What you will do ▸ From the entries that follow, pick out all lines holding "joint".

Material for this exercise ▸
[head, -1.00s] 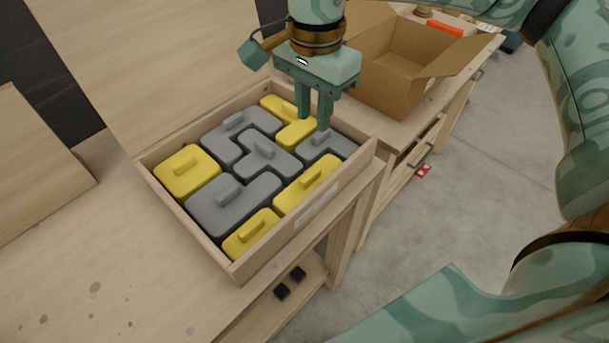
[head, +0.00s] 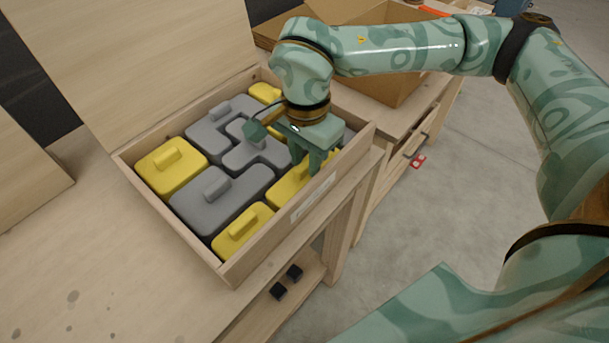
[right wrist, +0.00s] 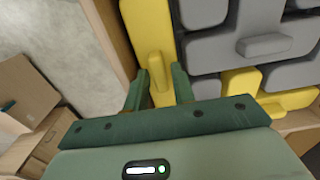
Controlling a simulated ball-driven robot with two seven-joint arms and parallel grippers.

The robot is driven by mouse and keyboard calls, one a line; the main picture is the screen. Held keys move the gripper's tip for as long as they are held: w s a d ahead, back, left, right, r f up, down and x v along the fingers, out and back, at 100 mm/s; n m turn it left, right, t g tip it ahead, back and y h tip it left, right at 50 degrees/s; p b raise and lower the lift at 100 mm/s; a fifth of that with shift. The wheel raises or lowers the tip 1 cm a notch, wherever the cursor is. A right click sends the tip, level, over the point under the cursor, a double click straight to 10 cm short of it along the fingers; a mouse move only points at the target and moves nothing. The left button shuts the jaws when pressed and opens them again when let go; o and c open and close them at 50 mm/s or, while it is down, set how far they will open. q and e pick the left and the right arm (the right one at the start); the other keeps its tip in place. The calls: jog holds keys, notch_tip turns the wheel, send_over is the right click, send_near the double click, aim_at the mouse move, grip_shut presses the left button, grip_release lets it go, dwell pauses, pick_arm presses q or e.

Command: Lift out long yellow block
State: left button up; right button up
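The long yellow block (head: 287,192) lies in the wooden tray (head: 235,268) along its front right wall, with gray blocks beside it. My right gripper (head: 313,169) is over this block, pointing down, and hides part of it. In the right wrist view the block's raised handle (right wrist: 158,72) shows between the two fingers of my right gripper (right wrist: 158,88). The fingers are apart, one on each side of the handle, with gaps visible. Whether the tips reach down to handle height is hard to tell. My left gripper is not in view.
Gray blocks (head: 222,194) and other yellow blocks (head: 170,167) fill the tray closely. An open cardboard box (head: 400,88) stands on the bench behind my right arm.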

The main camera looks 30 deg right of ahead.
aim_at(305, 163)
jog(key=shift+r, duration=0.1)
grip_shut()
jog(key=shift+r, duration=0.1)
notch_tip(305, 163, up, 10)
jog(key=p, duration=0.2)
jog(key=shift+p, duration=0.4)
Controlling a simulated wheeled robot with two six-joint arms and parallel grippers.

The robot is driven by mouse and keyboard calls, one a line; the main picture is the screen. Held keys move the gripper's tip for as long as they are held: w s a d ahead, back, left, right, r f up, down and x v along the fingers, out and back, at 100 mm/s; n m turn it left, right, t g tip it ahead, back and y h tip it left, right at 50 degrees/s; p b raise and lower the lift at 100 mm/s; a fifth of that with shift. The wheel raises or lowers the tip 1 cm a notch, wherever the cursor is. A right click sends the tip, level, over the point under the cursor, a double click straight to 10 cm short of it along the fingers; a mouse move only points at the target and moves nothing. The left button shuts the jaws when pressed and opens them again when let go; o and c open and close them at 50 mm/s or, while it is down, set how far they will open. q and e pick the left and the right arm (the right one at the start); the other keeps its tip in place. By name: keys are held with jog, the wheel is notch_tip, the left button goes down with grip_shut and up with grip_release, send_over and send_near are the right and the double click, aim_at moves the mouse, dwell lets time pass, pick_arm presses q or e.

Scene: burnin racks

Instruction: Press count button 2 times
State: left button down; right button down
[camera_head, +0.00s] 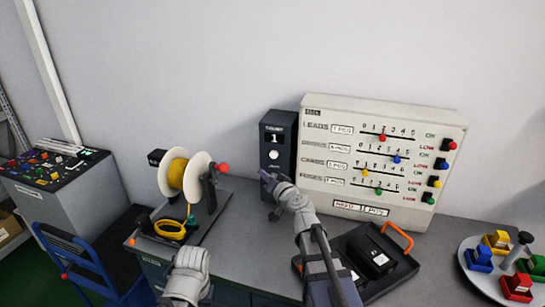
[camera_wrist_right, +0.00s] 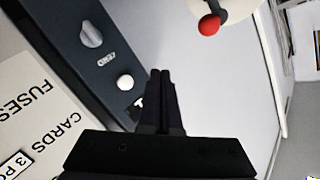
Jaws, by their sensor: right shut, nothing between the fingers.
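A dark counter box (camera_head: 279,140) stands against the wall, left of the white panel. Its small display (camera_head: 274,138) reads 1, and a white round button (camera_head: 274,154) sits below it. In the right wrist view, the white button (camera_wrist_right: 125,82) lies between a grey knob (camera_wrist_right: 91,36) labelled ZERO and a label partly hidden by my fingers. My right gripper (camera_head: 266,177) is shut and empty, in front of the box's lower part. Its fingertips (camera_wrist_right: 160,72) appear beside the button; contact cannot be told. My left gripper is out of view; only a left arm link shows.
The white panel (camera_head: 380,112) with coloured sliders stands right of the box. A spool of yellow wire (camera_head: 176,173) with a red knob stands to the left.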

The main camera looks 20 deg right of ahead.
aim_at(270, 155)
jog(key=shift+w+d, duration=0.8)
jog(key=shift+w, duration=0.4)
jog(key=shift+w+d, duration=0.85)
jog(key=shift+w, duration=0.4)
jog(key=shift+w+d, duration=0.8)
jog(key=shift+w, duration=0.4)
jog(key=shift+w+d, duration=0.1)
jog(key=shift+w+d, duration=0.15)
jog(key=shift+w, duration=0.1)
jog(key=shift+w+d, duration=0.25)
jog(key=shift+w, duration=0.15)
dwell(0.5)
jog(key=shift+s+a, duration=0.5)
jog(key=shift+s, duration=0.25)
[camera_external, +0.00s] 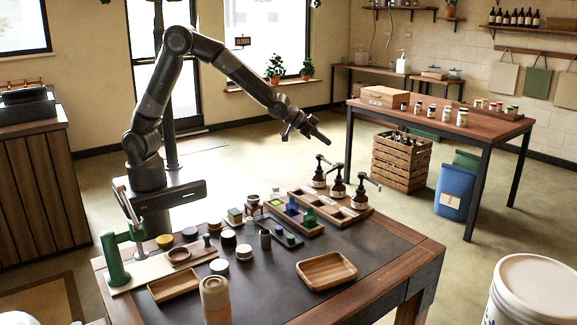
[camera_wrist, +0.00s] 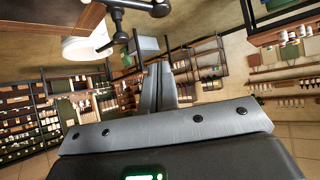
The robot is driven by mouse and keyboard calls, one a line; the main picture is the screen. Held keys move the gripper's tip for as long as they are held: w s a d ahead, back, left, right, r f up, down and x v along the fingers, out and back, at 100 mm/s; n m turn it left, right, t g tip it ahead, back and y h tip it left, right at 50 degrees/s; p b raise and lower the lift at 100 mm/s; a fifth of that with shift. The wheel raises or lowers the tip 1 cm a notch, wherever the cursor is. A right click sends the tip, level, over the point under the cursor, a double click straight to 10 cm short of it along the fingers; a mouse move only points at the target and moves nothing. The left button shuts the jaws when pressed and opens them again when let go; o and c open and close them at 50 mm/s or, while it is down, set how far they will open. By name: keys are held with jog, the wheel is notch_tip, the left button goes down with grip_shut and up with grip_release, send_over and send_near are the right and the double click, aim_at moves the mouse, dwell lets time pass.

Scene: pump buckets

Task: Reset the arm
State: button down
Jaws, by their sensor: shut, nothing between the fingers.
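My arm rises from behind the left side of the work table (camera_external: 375,262) and reaches right. My gripper (camera_external: 326,138) is at its end, in the air above and behind the black pump bottles (camera_external: 337,189) on that table. In the wrist view my gripper's fingers (camera_wrist: 160,72) are together, with nothing held between them.
The work table also holds a green lever press (camera_external: 115,258), a small empty wooden tray (camera_external: 326,270) and several jars. A white bucket (camera_external: 535,290) stands at front right. Behind are a second table (camera_external: 480,128), a wooden crate (camera_external: 402,160) and a blue bin (camera_external: 455,190).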

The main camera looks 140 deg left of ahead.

Task response ▸
Controlling a simulated ball-driven robot with two seven-joint arms and parallel grippers.
Controlling a simulated wheeled robot with two six-joint arms and parallel grippers.

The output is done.